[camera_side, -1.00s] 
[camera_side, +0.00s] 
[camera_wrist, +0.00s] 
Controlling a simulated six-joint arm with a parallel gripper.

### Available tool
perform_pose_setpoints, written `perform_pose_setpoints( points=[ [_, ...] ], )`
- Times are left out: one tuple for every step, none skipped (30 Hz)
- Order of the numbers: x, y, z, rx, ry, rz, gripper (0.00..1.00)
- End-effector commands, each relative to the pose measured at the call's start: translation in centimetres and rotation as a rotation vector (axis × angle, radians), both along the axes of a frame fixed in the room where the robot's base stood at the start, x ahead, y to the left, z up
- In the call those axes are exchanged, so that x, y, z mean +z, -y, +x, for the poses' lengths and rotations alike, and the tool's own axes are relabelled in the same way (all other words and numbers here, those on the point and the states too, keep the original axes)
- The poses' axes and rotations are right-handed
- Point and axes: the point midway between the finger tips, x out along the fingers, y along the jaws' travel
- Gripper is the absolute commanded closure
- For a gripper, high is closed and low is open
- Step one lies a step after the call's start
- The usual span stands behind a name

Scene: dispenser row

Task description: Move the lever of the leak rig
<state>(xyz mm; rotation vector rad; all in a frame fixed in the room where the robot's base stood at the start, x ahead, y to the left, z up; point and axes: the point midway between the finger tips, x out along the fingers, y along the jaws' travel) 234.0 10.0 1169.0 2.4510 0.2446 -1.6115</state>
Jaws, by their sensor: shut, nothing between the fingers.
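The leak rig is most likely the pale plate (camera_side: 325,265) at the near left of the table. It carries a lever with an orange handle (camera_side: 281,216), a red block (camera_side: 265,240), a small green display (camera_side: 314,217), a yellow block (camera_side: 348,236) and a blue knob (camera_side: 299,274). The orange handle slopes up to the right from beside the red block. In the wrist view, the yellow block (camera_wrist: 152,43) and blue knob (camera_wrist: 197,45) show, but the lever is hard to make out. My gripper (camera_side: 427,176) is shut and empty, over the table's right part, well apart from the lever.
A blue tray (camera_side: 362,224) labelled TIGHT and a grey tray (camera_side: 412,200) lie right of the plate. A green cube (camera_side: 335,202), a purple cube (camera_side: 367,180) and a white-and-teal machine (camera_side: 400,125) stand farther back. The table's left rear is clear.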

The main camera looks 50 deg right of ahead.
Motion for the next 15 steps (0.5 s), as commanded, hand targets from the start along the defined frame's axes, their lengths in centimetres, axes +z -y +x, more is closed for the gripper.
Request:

========================================

Written problem: Repeat, exactly and only, the lines above from the one containing "- For a gripper, high" through the end of the material.

Complete answer:
- For a gripper, high is closed and low is open
- Step one lies a step after the call's start
- The usual span stands behind a name

Scene: dispenser row

Task description: Move the lever of the leak rig
<state>(xyz mm; rotation vector rad; all in a frame fixed in the room where the robot's base stood at the start, x ahead, y to the left, z up; point and axes: the point midway between the finger tips, x out along the fingers, y along the jaws' travel) 234.0 10.0 1169.0 2.4510 0.2446 -1.6115</state>
Jaws, by their sensor: shut, nothing between the fingers.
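The leak rig is most likely the pale plate (camera_side: 325,265) at the near left of the table. It carries a lever with an orange handle (camera_side: 281,216), a red block (camera_side: 265,240), a small green display (camera_side: 314,217), a yellow block (camera_side: 348,236) and a blue knob (camera_side: 299,274). The orange handle slopes up to the right from beside the red block. In the wrist view, the yellow block (camera_wrist: 152,43) and blue knob (camera_wrist: 197,45) show, but the lever is hard to make out. My gripper (camera_side: 427,176) is shut and empty, over the table's right part, well apart from the lever.
A blue tray (camera_side: 362,224) labelled TIGHT and a grey tray (camera_side: 412,200) lie right of the plate. A green cube (camera_side: 335,202), a purple cube (camera_side: 367,180) and a white-and-teal machine (camera_side: 400,125) stand farther back. The table's left rear is clear.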

The main camera looks 50 deg right of ahead.
Motion for the next 15 steps (0.5 s), as commanded, hand targets from the start along the defined frame's axes, their lengths in centimetres, axes +z -y +x, more is closed for the gripper.
Request:

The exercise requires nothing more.